Traded to the Chicago Cubs before the 1992 season started, Sammy Sosa managed to whomp only 8 homers and bat .260 for the entire year.
Then it happened, bulking up his body by lifting weights in the off-season, Sosa became the first player in Cubs' history to hit 30 homers and steal 30 bases... and just the 16th man in National League history to perform the 30/30 feat.
However, the past century produced quite a few sluggers that pounded homers right from the start.
Consider these guys, if you will...
Most Home Runs in First 1,000 At Bats: -
Jim Gentile, 1962, Baltimore Orioles 75 home runs... Rudy York, 1939, Detroit Tigers 74 home runs... Ken Phelps, 1987, Seattle Mariners 74 home runs... Eric Davis, 1987, Cincinnati Reds 72 home runs... Mark McGwire, 1988, Oakland Athletics 71 home runs... Bob Horner, 1980, Atlanta Braves 71 home runs... Don Mincher, 1965, Minnesota Twins 71 home runs... Rob Deer, 1987, Milwaukee Brewers 68 home runs... Reggie Jackson, 1969, Oakland A's 67 home runs... Ron Kittle, 1984, Chicago White Sox 67 home runs.
Other well-known sluggers to jump off to a fast start: -
Ralph Kiner, 1947, Pittsburgh Pirates 65 home runs... Eddie Mathews, 1953, Boston and Milwaukee Braves 65 home runs... Chuck Klein, 1930, Philadelphia Phillies 65 home runs... Dave Kingman, 1974, San Francisco Giants 64 home runs... Willie McCovey, 1962, San Francisco Giants 63 home runs... Norm Cash, 1961, Detroit Tigers 63.
Harmon Killebrew, 1960, Washington Senators/Minnesota Twins 62 home runs... Joe DiMaggio, 1937, New York Yankees 61 home runs... Hank Sauer, 1949, Cincinnati Reds 61 home runs... Willie Mays, 1954, New York Giants 60 home runs.

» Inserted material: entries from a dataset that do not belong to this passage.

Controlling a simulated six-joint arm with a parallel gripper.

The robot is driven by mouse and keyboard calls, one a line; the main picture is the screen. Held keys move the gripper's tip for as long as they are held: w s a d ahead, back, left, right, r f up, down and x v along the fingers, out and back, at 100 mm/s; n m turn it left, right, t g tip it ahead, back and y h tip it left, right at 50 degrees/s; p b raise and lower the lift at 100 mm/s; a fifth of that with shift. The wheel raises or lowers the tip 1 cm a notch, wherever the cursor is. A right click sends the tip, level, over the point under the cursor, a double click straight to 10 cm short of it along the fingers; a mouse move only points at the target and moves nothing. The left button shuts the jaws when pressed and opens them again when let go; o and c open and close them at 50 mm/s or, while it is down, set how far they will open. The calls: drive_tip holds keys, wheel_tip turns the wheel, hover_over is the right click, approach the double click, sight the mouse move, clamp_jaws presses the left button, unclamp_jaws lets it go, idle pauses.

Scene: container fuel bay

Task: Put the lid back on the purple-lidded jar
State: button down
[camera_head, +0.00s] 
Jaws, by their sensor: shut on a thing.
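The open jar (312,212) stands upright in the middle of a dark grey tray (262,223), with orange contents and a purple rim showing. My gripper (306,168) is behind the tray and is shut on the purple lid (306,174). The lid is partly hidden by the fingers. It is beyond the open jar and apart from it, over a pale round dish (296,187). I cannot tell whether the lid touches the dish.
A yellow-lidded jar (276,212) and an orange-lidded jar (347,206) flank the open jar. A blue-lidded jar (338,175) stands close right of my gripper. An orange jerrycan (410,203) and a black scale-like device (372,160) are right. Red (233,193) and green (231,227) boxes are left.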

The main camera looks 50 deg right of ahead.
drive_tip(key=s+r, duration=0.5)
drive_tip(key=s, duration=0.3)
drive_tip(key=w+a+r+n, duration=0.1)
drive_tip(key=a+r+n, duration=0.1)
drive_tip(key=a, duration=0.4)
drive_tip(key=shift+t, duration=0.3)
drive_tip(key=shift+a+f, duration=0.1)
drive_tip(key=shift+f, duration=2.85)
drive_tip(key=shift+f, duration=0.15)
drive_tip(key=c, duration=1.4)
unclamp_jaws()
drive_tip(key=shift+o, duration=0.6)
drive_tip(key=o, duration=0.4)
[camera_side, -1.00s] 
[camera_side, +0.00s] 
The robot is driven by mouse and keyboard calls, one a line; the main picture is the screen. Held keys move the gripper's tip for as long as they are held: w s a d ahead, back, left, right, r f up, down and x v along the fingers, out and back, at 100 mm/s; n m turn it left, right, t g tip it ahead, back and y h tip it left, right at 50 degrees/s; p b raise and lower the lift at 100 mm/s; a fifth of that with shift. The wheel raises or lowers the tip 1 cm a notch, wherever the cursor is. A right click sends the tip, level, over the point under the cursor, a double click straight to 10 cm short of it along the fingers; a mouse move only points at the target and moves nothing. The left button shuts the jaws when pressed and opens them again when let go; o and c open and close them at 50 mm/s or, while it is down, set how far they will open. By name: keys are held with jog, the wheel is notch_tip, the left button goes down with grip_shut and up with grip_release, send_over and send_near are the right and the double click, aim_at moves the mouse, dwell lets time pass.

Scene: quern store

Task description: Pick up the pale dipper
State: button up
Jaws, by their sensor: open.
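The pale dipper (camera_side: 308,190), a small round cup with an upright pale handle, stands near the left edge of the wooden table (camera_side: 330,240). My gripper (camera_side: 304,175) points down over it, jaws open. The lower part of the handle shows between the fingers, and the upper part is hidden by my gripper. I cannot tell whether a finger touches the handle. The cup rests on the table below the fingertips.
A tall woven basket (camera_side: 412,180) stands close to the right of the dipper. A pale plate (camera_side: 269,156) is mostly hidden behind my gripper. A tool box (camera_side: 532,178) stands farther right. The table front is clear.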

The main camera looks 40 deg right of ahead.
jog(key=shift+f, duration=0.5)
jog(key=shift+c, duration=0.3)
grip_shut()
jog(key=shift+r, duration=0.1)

Larry Sheets, 1987, Baltimore Orioles 60... Dick Stuart, 1960, Pittsburgh Pirates 60... John Blanchard, 1964, New York Yankees 60
Babe Ruth, pitcher and later outfielder, hit just 38 homers in his first 1,000 at bats... but powered an awesome 113 in his second 1,000 at bats.
Barry Bonds, 1988, Pittsburgh Pirates 58 home runs... Ken Griffey Jr, 1990, Seattle Mariners 37 home runs... Juan Gonzalez, 1990, Texas Rangers 66.